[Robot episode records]
──────
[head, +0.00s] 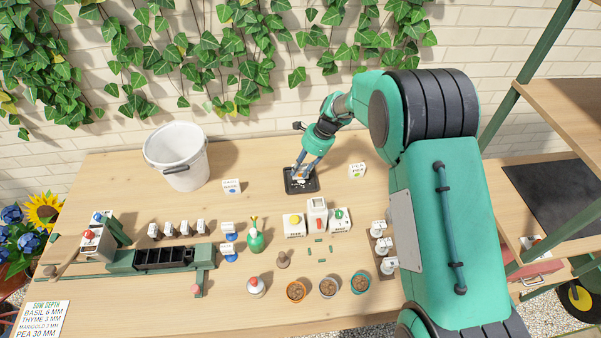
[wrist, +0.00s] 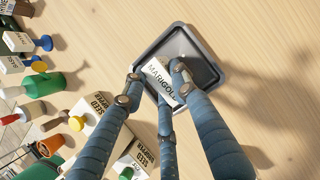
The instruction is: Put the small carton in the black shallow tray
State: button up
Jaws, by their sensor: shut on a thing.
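The small carton (wrist: 162,80), white with the word MARIGOLD partly readable, is between the fingers of my gripper (wrist: 155,82). In the head view, my gripper (head: 302,174) points down at the black shallow tray (head: 313,186), shut on the carton (head: 298,174). The carton is over the tray, tilted; in the wrist view it overlaps the lower left part of the tray (wrist: 208,50). I cannot tell whether it touches the tray floor. The fingers hide part of the carton.
White cards stand left (head: 231,186) and right (head: 357,170) of the tray. Seed boxes (head: 317,210) and a green bottle (head: 255,236) stand in front of it. A white bucket (head: 178,160) is at the back left. The table between bucket and tray is mostly clear.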

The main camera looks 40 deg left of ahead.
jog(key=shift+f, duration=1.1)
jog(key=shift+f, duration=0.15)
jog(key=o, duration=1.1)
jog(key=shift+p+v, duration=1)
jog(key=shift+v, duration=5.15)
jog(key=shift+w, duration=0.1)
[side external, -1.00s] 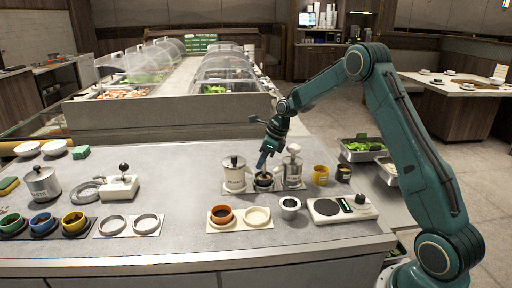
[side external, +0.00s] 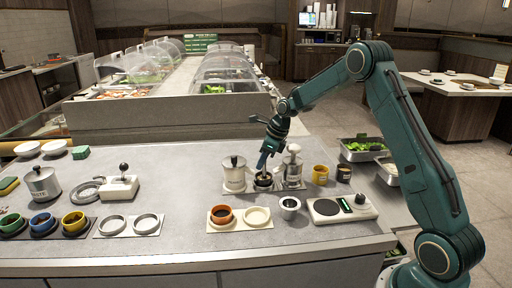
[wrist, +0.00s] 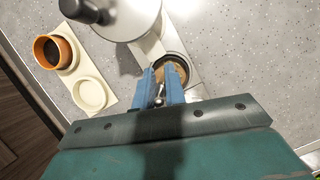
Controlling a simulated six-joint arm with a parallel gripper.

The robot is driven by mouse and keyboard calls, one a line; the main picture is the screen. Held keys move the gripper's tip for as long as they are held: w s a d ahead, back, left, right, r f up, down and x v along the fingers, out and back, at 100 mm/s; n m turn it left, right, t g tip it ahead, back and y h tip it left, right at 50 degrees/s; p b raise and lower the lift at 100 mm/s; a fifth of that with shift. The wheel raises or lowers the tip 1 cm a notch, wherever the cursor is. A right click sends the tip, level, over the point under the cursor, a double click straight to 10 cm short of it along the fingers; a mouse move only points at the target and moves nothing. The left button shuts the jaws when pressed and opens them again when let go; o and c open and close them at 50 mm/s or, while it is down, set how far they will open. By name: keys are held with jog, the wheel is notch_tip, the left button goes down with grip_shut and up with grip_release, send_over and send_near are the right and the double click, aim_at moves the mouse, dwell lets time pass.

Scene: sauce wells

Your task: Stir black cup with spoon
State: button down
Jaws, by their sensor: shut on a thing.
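A black cup (side external: 263,184) stands between a lidded steel pot and a pump bottle near the counter's middle. In the wrist view its dark rim (wrist: 184,64) circles brown contents, partly hidden by my fingers. My gripper (side external: 263,166) points down just above this cup. In the wrist view my gripper (wrist: 160,84) has its blue fingers shut on a small metal spoon (wrist: 159,101). Most of the spoon is hidden, and I cannot tell how deep it reaches into the cup.
The steel pot (side external: 233,176) and pump bottle (side external: 292,172) stand close on either side. An orange cup (side external: 221,222), a grey cup (side external: 289,212) and a scale (side external: 328,208) are in front. A yellow cup (side external: 320,176) and another dark cup (side external: 343,175) stand to the right.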

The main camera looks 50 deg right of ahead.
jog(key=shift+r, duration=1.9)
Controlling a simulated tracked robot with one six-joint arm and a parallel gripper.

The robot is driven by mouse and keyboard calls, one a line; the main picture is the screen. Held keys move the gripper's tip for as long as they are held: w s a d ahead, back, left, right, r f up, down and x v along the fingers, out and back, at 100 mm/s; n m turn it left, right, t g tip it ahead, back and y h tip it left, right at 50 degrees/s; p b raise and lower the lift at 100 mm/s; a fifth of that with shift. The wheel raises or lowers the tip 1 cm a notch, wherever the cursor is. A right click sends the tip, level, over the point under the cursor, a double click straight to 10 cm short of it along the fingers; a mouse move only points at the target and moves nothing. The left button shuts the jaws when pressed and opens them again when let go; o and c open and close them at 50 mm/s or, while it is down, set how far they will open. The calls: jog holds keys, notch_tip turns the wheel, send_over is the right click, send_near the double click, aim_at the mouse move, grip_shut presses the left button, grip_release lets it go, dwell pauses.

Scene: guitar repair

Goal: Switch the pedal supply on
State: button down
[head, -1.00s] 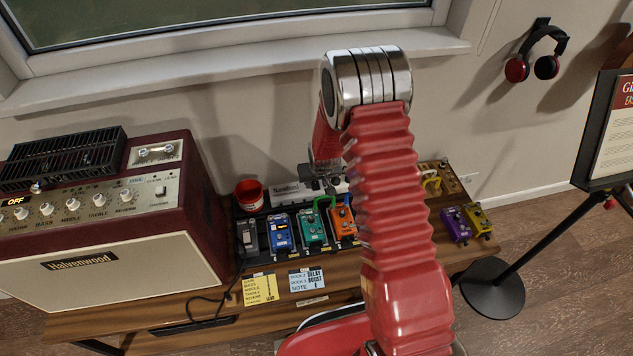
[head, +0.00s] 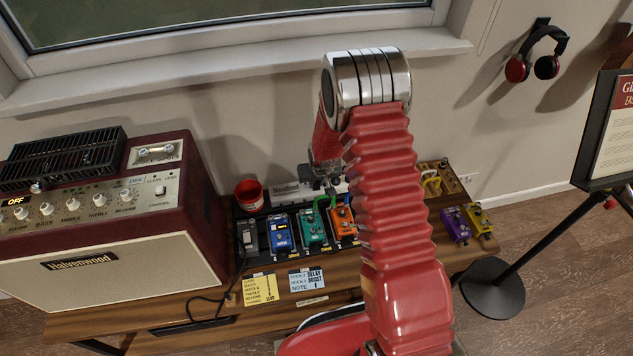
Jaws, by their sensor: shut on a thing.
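The pedal supply (head: 284,190) is a pale box with a dark-lettered label behind the row of pedals on the board. My gripper (head: 328,186) is over the right part of the supply, pointing down, with its grey fingers at the top of the box. The jaws are shut on a part of the supply; that part is too small and too hidden to make out. My red arm covers the supply's right end. The switch and its position do not show.
A blue pedal (head: 281,233), a teal pedal (head: 312,230) and an orange pedal (head: 342,224) stand close in front. A green cable (head: 318,203) arches near my fingers. A red cup (head: 249,194) stands left of the supply, and the amplifier (head: 110,235) further left.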

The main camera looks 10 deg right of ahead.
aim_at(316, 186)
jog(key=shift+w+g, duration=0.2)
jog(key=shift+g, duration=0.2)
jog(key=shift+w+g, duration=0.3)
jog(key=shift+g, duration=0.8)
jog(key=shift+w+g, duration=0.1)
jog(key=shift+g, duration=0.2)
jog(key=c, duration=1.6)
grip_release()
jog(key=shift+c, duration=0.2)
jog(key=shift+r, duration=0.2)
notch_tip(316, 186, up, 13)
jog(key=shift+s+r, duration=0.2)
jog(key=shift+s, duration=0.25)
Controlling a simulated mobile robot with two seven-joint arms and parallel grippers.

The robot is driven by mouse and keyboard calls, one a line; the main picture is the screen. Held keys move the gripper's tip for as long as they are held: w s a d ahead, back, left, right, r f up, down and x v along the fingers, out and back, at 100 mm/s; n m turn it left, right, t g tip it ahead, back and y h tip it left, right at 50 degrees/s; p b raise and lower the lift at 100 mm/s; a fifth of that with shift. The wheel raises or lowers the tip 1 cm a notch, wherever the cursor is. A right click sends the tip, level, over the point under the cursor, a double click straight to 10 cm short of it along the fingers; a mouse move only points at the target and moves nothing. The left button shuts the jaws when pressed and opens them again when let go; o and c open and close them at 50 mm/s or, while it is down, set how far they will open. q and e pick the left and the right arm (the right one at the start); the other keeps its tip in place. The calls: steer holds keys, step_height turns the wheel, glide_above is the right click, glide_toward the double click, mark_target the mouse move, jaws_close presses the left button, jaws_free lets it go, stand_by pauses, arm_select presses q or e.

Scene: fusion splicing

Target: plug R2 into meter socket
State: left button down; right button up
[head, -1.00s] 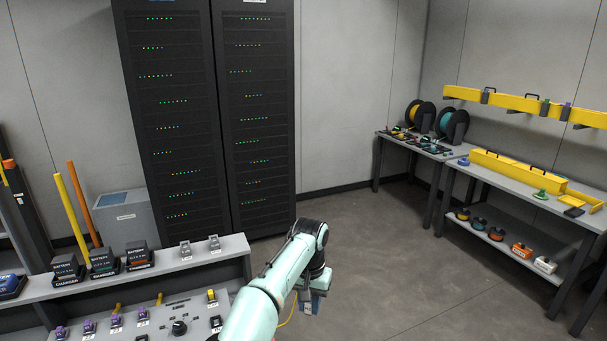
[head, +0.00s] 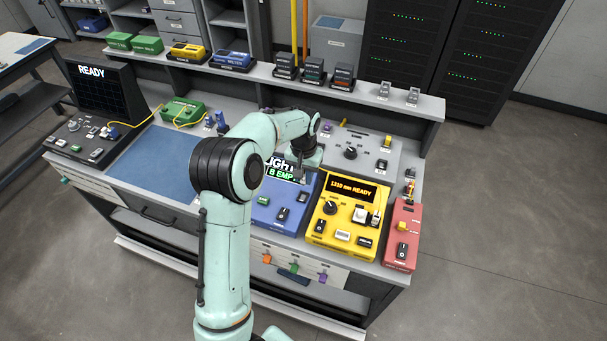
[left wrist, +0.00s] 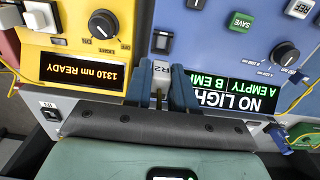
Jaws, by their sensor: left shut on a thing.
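The blue meter (head: 266,214) sits on the bench, its display partly hidden behind my left arm; in the left wrist view the display (left wrist: 236,98) reads NO LIGHT, A EMPTY. My left gripper (head: 303,172) is over the far right part of the meter, near the yellow source. In the left wrist view its blue fingers (left wrist: 166,84) are shut on a small piece labelled R2 (left wrist: 163,70). A dark-framed part (left wrist: 162,42) of the meter lies just beyond the fingertips; I cannot tell whether R2 touches it. My right gripper is out of view.
The yellow source (head: 343,222), reading 1310 nm READY, stands close to the right of the meter. A red box (head: 402,237) is further right. A blue mat (head: 150,160) and a green device (head: 184,112) with yellow fibre lie to the left. Black chargers stand on the shelf behind.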

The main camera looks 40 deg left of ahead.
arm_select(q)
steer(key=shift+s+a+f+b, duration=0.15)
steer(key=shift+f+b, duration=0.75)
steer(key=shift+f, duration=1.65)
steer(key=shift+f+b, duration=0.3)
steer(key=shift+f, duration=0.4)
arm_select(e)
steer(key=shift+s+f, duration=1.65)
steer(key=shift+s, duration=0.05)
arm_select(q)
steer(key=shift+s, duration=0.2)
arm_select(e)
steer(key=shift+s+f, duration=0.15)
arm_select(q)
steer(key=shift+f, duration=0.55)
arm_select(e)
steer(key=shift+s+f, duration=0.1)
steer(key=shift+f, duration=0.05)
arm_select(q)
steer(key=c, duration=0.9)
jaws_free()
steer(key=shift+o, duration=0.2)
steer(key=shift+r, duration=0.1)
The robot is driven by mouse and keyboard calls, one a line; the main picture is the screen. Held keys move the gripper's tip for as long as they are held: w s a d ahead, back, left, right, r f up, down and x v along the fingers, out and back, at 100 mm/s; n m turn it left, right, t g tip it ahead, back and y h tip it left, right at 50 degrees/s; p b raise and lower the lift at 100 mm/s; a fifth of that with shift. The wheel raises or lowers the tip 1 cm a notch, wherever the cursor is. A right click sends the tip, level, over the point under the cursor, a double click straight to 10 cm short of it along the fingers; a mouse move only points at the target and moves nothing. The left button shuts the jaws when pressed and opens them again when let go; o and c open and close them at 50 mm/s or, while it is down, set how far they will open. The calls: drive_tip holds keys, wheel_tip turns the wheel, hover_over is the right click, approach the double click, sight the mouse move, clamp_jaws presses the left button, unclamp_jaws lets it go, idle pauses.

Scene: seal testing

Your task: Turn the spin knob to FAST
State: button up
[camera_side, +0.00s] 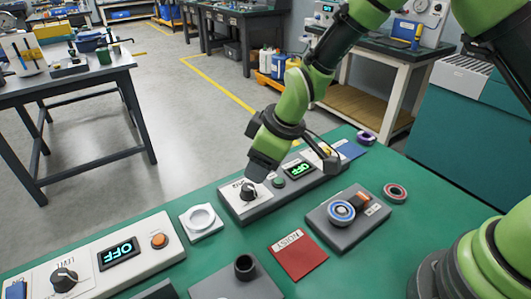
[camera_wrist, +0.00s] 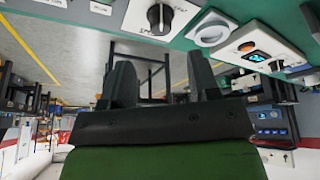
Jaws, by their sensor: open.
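The spin knob (camera_side: 249,190) is black and sits on the white face of a grey control box, left of a green button (camera_side: 278,182) and a display (camera_side: 298,170) reading OFF in green. The knob also shows at the top of the wrist view (camera_wrist: 160,17), with small lettering around it. The exact direction of its pointer is hard to tell. My gripper (camera_side: 262,165) is just above and behind the knob in the side view. In the wrist view its two dark fingers (camera_wrist: 158,82) stand apart with nothing between them, and the knob lies beyond them, not between them.
A second panel (camera_side: 110,258) at front left has another knob (camera_side: 63,279), a cyan OFF display and an orange button. A white round dish (camera_side: 200,218), a red card (camera_side: 297,255) and a grey block with a blue ring (camera_side: 341,212) lie on the green bench.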

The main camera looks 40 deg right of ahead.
──────
Problem: Write out every line of the data that holds the word "Scene".

Task solution:
Scene: sauce wells
Scene: guitar repair
Scene: fusion splicing
Scene: seal testing

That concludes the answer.